I I did what psparr did, except I stapled the shirt on the outside and i should of just layed it on the screen on the inside. It is just to keep the little bits from falling through the screen. The only thing different is he put his inner cover on top and mine is under the quilt. The scrap pieces of wood are just there to lift the shirt up off the hole.(no screen on inner cover hole). If the girls want they can crawl up there and crawl all over the bottom of the quilt. Google search winter quilt and you should find some more,how toos.

Frgrasso

Iam definitely going to do this
Do I need to use cloth ? Or can
I just use screen & then the shavings ?

CBT

What would think about a 2 inch shim with screen on the inside filled with shavings to obsorb moisture in the hive as it rises. Then put on top as normal.

jayj200


Nyleve

What I've done is to place an empty super on top of the inner cover (one opening closed, the other one left open but with screening over it to prevent bees coming up).
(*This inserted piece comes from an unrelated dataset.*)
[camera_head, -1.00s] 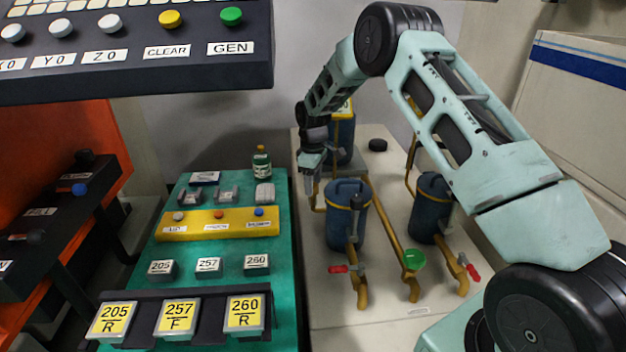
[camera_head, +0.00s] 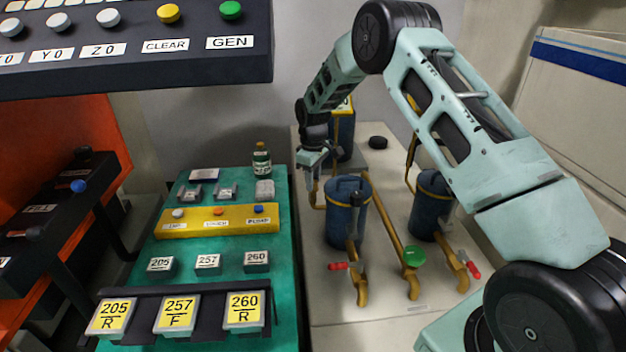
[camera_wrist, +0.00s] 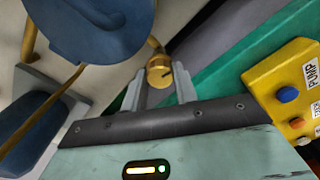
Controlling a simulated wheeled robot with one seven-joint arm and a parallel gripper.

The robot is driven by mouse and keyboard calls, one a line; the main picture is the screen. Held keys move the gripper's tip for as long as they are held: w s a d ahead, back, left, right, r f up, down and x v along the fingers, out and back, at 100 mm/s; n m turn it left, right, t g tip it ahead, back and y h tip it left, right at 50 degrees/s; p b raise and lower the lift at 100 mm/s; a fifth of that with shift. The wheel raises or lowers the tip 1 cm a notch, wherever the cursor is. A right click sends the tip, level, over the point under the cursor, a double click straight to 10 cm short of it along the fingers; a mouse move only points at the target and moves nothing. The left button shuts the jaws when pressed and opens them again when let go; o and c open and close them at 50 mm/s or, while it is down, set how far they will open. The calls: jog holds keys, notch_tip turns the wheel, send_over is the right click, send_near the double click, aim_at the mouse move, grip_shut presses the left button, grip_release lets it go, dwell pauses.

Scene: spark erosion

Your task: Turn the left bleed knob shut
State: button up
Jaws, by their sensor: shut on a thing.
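The left bleed knob (camera_wrist: 159,74) is a small brass-coloured round knob with a dark slot mark, seen between my fingertips in the wrist view. My gripper (camera_wrist: 161,88) is shut on it, one grey finger on each side. In the head view my gripper (camera_head: 312,180) points down at the left side of the left blue canister (camera_head: 345,225), near its brass pipe. The knob itself is hard to make out there. In the wrist view the large blue canister (camera_wrist: 95,25) is close above and left of the fingers.
The right blue canister (camera_head: 432,205), a green valve handle (camera_head: 413,256) and red-handled taps (camera_head: 338,266) stand on the pale bench. A green board with a yellow button strip (camera_head: 218,221) lies left.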

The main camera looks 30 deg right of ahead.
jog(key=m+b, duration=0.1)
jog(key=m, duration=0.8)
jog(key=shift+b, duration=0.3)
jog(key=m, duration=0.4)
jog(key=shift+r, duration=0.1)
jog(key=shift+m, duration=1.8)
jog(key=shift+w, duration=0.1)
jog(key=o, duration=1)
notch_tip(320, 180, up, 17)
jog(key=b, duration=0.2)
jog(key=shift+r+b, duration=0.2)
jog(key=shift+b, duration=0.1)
Stuffed a bunch of fibergalss batts into a pillowcase and gently stuffed this into the super, leaving some air space at the bottom for condensation). Outer cover on top. This makes it easy to remove the insulation when it comes time to start feeding in the spring. There's a small notch cut into the edge of the inner cover that serves as an upper entrance, which I leave open all winter to allow air flow. Wrap the whole business up and I'm done. This has worked well for several years. Fingers crossed for upcoming winter. I'm in central Ontario, so always a dodgy business.

greenbtree

Last winter I made up hive quilts by using 1 by 4s, and then stapling 1/8 inch hardware cloth (screen) to the bottom.  I also had a spacer made with scrap 2 by 2.  I used pine shavings sold for horse bedding.  Spacer went on top of hive bodies, then hive quilt, then a piece of 1" construction foam board,then telescoping cover.  Small hole in front of spacer for top entrance.  Didn't use inner covers.  Tar paper stapled on hive starting on spacer so I could remove quilt box to check sugar supply. With the 1/8" hardware cloth, I didn't have any issues with bees getting into the shavings, or significant shaving bits filtering down. I used the same set up minus the quilt box the winter before. I still lost smaller hives in last years brutal winter, but I had a lot of robbing issues in the fall.  I felt bad about my losses, until I found out that I had done much better than the average for the year in Iowa. I do think the quilt boxes helped, it did keep the hives drier. As always though, YMMV.

JC
"Rise again, rise again - though your heart it be broken, or life about to end.  No matter what you've lost, be it a home, a love, a friend, like the Mary Ellen Carter rise again!"

rookie2531


tjc1

Can't remember where I got this, but it has worked great for me:
- 2" shim on top of hive for mountain camp sugar
- inner cover on top of that, turned so bees (and moisture) can exit through the vent/entrance from the top of the hive
- hole in the center of the inner cover closed with a piece of flashing taped over it
- empty super on top of the inner cover
- a bat of fiberglass cut to fit the super snugly, and pushed down so that the paper side is against the inner cover (no airspace under or around the insulation)
- telescoping cover on top

This way the inner cover stays very warm (open in winter and put your hand under the insulation -it's warm!), so water can never condense on it to drip on the bees. No moisture enters the insulated super, so it doesn't get wet up there. All moisture exits through the top vent/entrance (of course, the sugar also absorbs moisture). In the spring, you can see that the only place in the hive where there was moisture/condensation is around the sides of the hive, where the hive was coldest. From there it can run down the sides to the bottom without bothering the bees.

jayj200

Quote from: Frgrasso on October 18, 2014, 10:03:56 PM
Iam definitely going to do this
Do I need to use cloth ? Or can
I just use screen & then the shavings ?

as the chips absorb moisture at what point do they exceed its max retention of moisture. what happens then?
bet it is more than just overload.
what about a cotton wick to the outside?

derekm

Quote from: jayj200 on November 11, 2014, 09:42:43 AM
Quote from: Frgrasso on October 18, 2014, 10:03:56 PM
Iam definitely going to do this
Do I need to use cloth ? Or can
I just use screen & then the shavings ?

as the chips absorb moisture at what point do they exceed its max retention of moisture. what happens then?
bet it is more than just overload.
what about a cotton wick to the outside?
I have done measurements of the thermal losses through a pillow case filled with  woodshavings and some saw dust. This was packed carefully  into the top of  Warre hiv, above a hessian (sack cloth) cover.
The thicknesswas about 4" (100mm). The performance was comparable to 30mm - 40mm of polystyrene.
If they increased energy bill for your home by a factor of 4.5 would you consider that cruel? If so why are you doing that to your bees?